La notion de «série homogène» en cas de pièces nombreuses est un apport substantiel de cette décision. Elle n’a pas été «cadenacée» dans une définition précise. Dans ses conclusions, Karin Ciavaldini soulignait que trois conditions pouvaient être fixées pour permettre cette lecture souple du texte, tenant au nombre important de pièces, à leur caractère «de même nature» et à la constitution d’un «groupe homogène». Mais elle estimait qu’il n’était pas souhaitable de définir plus précisément la notion de groupe homogène, au-delà de l’idée que les pièces regroupées doivent présenter «un lien logique entre elles».

La décision et son fichage ont retenu la notion de « série homogène » sans plus de précision et cela nous semble pertinent pour une question qui suppose une appréciation assez pratique, au cas par cas, se prêtant peu à la conceptualisation.

3. La possibilité vous est donnée aujourd’hui d’en donner un éclairage et de passer du mode d’emploi à la boîte à outils, encore plus concrète, en disant comment apprécier cette notion de série homogène en matière de droit des étrangers. Vous le savez, cette matière représente une part très importante du contentieux devant les tribunaux administratifs et les cours administratives d’appel.

Comment appliquer cette procédure s’agissant de documents visant à établir la preuve du séjour ? Le cas d’espèce nous fournit un bel exemple. La requête a été jugée irrecevable par l’ordonnance attaquée parce qu’elle comportait un fichier comprenant vingt-deux signets et que certains signets renvoyaient à plusieurs pièces.

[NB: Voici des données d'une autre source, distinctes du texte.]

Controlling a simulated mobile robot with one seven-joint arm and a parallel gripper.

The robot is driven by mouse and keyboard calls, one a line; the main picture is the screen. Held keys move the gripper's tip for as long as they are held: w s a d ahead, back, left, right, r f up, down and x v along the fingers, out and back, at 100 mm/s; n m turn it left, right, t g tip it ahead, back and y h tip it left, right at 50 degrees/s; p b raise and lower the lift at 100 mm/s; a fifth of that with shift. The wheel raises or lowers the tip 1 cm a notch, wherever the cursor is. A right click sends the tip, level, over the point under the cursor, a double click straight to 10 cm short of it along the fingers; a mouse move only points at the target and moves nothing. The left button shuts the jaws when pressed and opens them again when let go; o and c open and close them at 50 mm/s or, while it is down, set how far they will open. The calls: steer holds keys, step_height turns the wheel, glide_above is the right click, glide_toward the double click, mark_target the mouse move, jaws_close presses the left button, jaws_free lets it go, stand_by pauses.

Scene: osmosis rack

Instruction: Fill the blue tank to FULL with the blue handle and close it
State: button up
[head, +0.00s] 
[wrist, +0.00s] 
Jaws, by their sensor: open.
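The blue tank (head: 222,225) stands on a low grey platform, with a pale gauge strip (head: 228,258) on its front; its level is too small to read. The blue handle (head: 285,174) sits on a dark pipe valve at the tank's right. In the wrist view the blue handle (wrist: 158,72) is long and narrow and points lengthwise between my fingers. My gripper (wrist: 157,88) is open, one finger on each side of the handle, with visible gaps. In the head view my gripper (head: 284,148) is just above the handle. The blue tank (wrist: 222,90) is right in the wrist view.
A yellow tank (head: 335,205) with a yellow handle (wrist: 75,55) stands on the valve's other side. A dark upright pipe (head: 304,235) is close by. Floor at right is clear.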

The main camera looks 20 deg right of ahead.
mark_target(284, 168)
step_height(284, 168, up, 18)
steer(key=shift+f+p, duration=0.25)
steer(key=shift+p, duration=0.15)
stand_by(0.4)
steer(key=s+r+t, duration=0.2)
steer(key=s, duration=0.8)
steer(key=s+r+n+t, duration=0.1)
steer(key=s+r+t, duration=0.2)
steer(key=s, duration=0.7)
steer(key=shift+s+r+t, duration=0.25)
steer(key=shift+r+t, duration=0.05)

Le président de chambre n’a pas recherché si, compte tenu du nombre important de pièces (en l’occurrence plus de 220), la présentation qui lui était soumise se fondait sur des séries homogènes permettant de tels regroupements. En cela, il a commis une erreur de droit au regard de votre jurisprudence précitée.

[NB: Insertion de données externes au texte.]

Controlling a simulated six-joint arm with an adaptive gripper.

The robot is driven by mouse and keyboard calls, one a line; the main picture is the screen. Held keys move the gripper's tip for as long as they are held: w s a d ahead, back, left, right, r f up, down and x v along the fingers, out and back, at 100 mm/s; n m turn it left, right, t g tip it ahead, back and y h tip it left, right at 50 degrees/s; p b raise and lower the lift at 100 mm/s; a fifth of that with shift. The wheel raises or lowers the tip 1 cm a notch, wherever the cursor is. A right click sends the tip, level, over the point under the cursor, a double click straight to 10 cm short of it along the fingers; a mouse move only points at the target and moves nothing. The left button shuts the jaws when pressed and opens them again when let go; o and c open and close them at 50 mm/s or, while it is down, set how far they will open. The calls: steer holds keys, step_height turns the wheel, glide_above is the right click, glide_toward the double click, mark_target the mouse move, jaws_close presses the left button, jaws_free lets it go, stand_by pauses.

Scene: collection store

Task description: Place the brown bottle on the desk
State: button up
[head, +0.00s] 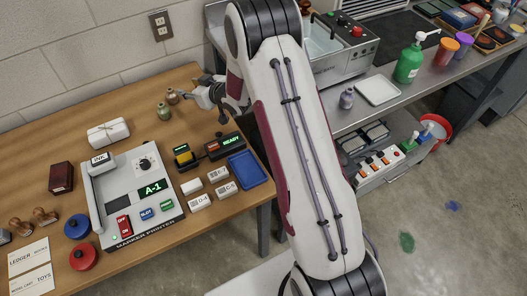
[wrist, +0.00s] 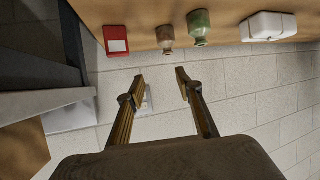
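The brown bottle (head: 172,96) stands upright near the back edge of the wooden desk (head: 35,150), close beside a green bottle (head: 163,112). In the wrist view the brown bottle (wrist: 166,36) and the green bottle (wrist: 199,25) are side by side on the desk (wrist: 120,12), beyond my fingertips. My gripper (wrist: 159,76) is open, with nothing between its fingers. In the head view my gripper is just right of the brown bottle, apart from it and small; part of it is hard to make out.
A white wrapped package (head: 108,132) lies left of the bottles, and a marker printer (head: 135,190) stands in front. Black devices (head: 212,148) and a blue tray (head: 246,170) are to the right. The wall is close behind the desk.

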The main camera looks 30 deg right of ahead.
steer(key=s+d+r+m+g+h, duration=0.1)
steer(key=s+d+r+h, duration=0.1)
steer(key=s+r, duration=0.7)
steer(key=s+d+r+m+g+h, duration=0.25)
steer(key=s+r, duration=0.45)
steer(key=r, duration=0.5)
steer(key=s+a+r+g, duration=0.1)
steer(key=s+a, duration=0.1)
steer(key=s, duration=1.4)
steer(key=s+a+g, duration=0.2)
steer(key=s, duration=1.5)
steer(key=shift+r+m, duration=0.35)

Cette erreur nous semble d’autant plus fondée que la présentation commune de plusieurs pièces sous un signet relatif à chacune des années de séjour pouvait, à notre sens, être considérée comme une série homogène. La présentation comprenait des pièces de contenu divers mais tournées vers la même finalité, à savoir faire la preuve de la présence du séjour, avec une présentation rationnelle, année par année.

Nous nous sommes interrogée sur l’éventuel règlement au fond de cette affaire et il nous conduit, du fait de l’examen de ce cas pratique, à vous proposer de donner sa pleine portée à votre jurisprudence «Attractive Fragrances».

En l’espèce, l’inventaire global figurant en fin de mémoire portait sur les fichiers, chacun étant numéroté. Le détail interne du contenu de chaque fichier était quant à lui donné, non dans l’inventaire, mais au sein des écritures. Toutefois, la présentation en était faite par des listes claires et précises. Il y avait bien ainsi, au total, une énumération des pièces et non des seuls fichiers.

Il nous semblerait excessif de retenir que la requête était irrecevable au motif que ne figurait pas un numéro devant l’intitulé de chaque pièce alors qu’il était possible et facile de se repérer dans les pièces jointes comme nous l’avons vérifié et alors que la présentation était bien rationnelle.

Retenir l’irrecevabilité dans ce cas d’espèce, pour ce motif, nous semblerait trop formaliste, alors que l’objectif initial rappelé par votre décision de Section «Sergent» est que cette procédure contribue à la qualité du service public de la justice et à sa bonne administration.

Nous pensons que pour conférer toute son utilité à votre décision «Attractive Fragrance», il conviendrait d’accepter qu’en cas de nombre important de pièces regroupées par séries homogènes, la numérotation exigée porte sur chaque série et non sur chaque pièce, dès lors que les pièces font tout de même l’objet d’une énumération.

Dit plus directement, si vous acceptez une présentation par série telle que «preuve de séjour de l’année 2018» pour ensuite exiger un inventaire comprenant une numérotation de chaque pièce au sein de cette série, le gain procuré par votre décision «Attractive Fragrances» nous semble, à vrai dire, assez faible. Nous vous proposons donc de juger que dans le cas de présentation des pièces par série homogène, l’exigence de numérotation s’applique aux fichiers et non aux pièces, dès lors que celles-ci sont énumérées.

La requête était donc, si vous nous suivez, recevable en l’espèce. Vous pourrez donc casser l’arrêt et renvoyer l’affaire à la cour pour qu’elle examine désormais au fond la question du droit au séjour de la requérante.

Par ces motifs, nous concluons :

- à l’annulation de l’ordonnance attaquée ;

- au renvoi de l’affaire devant la cour administrative d’appel de Marseille ;

- et à ce que l’Etat verse à la SCP Y, avocat de Mme X, la somme de 3 000 euros au titre de l’article L. 761-1 du Code de justice administrative (N° Lexbase : L3227AL4) et de l’article 37 de la loi n° 91-647 du 10 juillet 1991, relative à l'aide juridique (N° Lexbase : L8607BBE).

 

[1] «Lorsqu'une partie ou son mandataire transmet par l'application Télérecours un fichier au format PDF comportant plusieurs pièces, chacune d'entre elles est répertoriée par un signet conformément à l'inventaire qui en est dressé».

[2] Relatif aux caractéristiques techniques de l’application permettant la communication électronique devant le Conseil d’Etat, les cours administratives d’appel et les tribunaux administratifs.